##### DATASET RECORDS

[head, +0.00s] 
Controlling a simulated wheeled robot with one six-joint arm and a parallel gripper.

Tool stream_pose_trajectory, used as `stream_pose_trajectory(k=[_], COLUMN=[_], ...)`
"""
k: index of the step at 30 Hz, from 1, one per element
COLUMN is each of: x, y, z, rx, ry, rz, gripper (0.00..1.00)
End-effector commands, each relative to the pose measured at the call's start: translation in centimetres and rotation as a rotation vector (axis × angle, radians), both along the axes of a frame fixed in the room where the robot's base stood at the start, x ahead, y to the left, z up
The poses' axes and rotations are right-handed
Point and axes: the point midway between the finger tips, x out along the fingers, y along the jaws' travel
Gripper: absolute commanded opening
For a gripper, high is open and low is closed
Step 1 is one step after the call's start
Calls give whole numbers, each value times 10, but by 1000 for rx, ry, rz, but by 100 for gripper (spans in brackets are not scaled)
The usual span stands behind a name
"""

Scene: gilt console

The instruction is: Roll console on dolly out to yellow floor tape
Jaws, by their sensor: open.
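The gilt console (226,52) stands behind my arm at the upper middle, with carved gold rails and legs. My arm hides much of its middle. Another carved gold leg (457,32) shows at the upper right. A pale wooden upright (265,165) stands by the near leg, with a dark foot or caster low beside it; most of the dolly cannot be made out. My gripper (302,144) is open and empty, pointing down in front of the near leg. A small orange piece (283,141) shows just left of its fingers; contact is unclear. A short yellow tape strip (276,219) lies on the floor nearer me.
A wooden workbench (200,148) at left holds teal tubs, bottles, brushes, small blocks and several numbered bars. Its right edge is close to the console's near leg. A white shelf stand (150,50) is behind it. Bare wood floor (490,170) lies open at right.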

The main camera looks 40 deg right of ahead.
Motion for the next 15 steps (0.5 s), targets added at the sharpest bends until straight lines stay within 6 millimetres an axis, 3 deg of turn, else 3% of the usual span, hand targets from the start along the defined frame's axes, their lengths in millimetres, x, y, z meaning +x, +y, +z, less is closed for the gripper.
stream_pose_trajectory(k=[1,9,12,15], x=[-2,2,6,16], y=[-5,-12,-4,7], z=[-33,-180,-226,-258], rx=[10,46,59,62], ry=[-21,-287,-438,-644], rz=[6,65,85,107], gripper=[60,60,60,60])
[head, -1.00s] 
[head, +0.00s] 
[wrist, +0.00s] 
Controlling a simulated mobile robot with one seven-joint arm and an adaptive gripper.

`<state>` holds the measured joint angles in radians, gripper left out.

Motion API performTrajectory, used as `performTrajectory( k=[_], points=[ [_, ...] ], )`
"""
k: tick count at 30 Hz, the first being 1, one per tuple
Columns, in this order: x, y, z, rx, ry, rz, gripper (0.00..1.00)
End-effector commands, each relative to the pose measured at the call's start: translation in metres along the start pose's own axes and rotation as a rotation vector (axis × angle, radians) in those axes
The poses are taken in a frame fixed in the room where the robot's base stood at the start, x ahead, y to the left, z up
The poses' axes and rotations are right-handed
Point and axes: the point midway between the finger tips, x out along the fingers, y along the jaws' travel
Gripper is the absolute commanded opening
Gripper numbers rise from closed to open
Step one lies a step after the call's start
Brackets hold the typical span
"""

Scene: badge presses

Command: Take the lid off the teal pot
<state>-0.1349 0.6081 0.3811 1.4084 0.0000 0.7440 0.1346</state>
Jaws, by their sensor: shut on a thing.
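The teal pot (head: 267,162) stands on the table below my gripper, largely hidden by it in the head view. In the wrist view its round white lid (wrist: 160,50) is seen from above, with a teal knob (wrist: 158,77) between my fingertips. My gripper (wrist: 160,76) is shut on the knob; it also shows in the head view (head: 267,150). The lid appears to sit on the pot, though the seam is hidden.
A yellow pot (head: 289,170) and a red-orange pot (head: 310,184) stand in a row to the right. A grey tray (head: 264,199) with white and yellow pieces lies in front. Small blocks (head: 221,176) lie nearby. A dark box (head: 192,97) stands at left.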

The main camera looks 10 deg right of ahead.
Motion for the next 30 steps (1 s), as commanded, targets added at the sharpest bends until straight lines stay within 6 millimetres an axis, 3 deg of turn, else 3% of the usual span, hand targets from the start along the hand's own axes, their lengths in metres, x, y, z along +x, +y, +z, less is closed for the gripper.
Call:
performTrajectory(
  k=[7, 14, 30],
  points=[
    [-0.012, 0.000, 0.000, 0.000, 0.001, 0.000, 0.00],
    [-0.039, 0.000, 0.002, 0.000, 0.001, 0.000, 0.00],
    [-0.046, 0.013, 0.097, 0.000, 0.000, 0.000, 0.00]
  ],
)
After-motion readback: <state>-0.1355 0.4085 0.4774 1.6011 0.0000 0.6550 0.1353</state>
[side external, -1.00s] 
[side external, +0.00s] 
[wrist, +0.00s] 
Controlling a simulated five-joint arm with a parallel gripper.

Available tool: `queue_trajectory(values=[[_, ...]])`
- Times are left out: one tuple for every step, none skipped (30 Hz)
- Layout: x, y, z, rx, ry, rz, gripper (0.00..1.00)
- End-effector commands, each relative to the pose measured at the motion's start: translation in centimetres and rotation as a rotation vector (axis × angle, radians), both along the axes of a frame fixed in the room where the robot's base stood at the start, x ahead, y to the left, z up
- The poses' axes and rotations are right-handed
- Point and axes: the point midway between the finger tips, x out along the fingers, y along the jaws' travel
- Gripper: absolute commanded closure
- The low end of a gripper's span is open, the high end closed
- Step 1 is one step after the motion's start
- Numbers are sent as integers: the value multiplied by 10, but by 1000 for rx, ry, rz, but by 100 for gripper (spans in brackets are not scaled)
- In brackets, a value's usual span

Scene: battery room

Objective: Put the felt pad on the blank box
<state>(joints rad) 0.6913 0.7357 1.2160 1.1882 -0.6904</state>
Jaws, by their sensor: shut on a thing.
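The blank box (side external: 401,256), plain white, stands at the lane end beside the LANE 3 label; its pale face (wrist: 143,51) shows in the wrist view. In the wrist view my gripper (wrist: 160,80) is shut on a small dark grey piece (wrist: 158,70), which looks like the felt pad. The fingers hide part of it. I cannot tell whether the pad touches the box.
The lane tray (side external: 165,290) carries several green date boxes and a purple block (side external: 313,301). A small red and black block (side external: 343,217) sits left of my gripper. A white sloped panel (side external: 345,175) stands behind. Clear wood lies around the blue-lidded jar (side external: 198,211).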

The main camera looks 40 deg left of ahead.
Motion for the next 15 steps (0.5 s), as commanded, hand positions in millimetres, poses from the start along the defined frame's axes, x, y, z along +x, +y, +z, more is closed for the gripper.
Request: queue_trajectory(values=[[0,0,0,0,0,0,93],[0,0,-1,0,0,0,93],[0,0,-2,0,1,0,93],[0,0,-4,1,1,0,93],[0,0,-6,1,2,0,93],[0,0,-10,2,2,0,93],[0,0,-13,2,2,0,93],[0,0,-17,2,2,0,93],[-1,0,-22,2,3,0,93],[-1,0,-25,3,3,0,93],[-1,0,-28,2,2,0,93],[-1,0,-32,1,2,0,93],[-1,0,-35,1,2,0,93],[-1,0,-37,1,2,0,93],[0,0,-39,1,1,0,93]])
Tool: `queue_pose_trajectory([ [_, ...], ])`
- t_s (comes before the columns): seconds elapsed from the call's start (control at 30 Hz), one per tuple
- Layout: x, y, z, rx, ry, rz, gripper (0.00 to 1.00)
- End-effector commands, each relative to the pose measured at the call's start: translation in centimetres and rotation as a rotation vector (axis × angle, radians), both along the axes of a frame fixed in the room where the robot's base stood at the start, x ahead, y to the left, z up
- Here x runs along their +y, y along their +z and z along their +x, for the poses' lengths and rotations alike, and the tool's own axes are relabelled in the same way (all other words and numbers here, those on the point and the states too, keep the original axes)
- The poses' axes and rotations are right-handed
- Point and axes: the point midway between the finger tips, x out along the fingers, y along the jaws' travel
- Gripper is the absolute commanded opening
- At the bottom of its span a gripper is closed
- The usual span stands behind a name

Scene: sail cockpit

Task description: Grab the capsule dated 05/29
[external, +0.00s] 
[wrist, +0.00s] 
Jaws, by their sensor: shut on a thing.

##########

WHAT TO WORK ON:
Quote, word for word, every line from the top of the entries through the line that holds "COLUMN is each".

ANSWER BELOW:
[head, +0.00s] 
Controlling a simulated wheeled robot with one six-joint arm and a parallel gripper.

Tool stream_pose_trajectory, used as `stream_pose_trajectory(k=[_], COLUMN=[_], ...)`
"""
k: index of the step at 30 Hz, from 1, one per element
COLUMN is each of: x, y, z, rx, ry, rz, gripper (0.00..1.00)

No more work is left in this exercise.